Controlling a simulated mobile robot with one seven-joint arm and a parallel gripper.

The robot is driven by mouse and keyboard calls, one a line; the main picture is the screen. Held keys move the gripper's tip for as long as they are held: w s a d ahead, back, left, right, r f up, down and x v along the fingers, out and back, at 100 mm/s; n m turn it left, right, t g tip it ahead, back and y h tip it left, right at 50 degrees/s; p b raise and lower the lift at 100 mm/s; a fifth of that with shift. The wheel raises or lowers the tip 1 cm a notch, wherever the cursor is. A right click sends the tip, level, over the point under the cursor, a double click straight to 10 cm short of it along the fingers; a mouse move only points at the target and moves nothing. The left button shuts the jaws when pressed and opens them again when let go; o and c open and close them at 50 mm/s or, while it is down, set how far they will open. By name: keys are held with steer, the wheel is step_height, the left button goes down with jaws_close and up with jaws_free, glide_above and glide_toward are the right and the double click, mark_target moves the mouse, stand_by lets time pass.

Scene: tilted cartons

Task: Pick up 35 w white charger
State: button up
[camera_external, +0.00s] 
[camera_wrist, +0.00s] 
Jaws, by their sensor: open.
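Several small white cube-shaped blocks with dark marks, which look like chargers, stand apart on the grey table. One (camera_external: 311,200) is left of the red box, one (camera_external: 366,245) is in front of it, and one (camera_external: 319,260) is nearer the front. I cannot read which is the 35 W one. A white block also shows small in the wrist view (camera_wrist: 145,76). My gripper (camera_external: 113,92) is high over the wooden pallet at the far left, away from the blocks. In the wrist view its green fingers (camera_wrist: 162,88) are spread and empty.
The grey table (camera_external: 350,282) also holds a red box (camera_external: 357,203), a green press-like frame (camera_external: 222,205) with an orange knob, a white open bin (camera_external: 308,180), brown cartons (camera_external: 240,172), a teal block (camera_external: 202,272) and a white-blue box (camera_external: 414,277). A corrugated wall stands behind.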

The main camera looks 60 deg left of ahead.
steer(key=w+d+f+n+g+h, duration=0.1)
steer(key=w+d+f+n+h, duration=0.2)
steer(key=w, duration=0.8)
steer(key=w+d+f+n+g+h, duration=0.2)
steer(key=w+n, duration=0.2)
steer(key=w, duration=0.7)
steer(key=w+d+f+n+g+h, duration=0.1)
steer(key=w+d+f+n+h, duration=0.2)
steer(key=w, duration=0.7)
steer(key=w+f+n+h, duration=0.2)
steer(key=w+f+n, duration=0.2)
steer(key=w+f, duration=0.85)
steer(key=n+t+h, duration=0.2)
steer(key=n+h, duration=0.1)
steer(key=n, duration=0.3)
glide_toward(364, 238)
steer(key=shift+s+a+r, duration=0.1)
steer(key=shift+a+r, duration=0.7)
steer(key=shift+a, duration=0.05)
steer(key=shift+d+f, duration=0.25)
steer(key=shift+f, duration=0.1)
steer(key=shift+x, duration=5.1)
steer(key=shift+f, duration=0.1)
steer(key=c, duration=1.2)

-*-*-

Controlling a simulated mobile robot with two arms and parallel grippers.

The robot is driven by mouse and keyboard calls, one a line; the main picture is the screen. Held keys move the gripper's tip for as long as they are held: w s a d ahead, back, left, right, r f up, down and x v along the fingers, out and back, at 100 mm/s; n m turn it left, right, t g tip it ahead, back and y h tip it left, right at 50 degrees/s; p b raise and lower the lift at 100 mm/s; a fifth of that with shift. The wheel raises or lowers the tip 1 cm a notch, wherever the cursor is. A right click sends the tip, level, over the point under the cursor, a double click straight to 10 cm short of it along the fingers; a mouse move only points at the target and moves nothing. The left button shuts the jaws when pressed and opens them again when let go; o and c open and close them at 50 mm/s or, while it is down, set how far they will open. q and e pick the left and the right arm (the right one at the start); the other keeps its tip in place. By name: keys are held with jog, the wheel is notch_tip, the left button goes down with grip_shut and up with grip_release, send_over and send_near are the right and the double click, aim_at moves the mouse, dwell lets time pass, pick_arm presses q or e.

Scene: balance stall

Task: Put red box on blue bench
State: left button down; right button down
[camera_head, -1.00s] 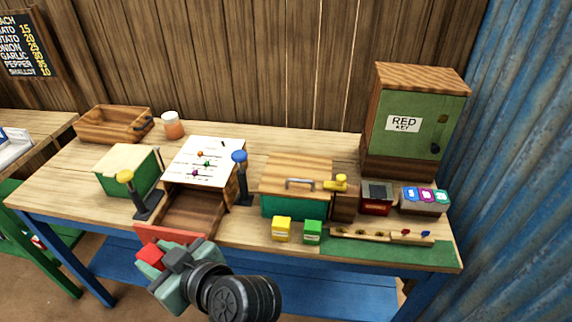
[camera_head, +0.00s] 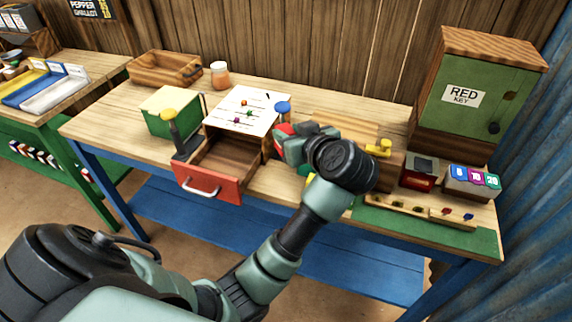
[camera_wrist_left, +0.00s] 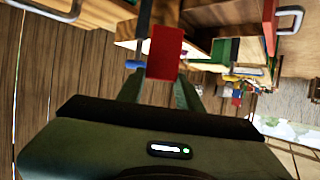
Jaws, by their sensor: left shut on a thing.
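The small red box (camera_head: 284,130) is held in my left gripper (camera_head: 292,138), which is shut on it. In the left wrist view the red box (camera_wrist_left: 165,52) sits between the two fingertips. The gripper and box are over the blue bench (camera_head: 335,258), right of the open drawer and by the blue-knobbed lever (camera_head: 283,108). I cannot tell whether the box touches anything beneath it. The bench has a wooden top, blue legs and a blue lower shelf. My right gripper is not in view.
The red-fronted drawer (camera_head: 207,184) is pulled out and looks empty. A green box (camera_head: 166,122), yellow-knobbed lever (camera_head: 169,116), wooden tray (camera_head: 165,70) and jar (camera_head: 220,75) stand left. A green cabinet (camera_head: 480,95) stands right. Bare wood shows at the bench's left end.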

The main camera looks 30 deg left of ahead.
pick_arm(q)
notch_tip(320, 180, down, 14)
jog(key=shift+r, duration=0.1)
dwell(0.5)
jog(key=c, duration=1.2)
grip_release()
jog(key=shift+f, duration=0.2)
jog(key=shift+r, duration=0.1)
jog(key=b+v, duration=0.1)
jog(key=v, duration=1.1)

-*-*-

## Given instruction
Your task is to transcribe only the lines from the line containing "Scene: tilted cartons" through the line containing "[camera_wrist, +0.00s]", word for word.

## Expected answer
Scene: tilted cartons

Task: Pick up 35 w white charger
State: button up
[camera_external, +0.00s] 
[camera_wrist, +0.00s] 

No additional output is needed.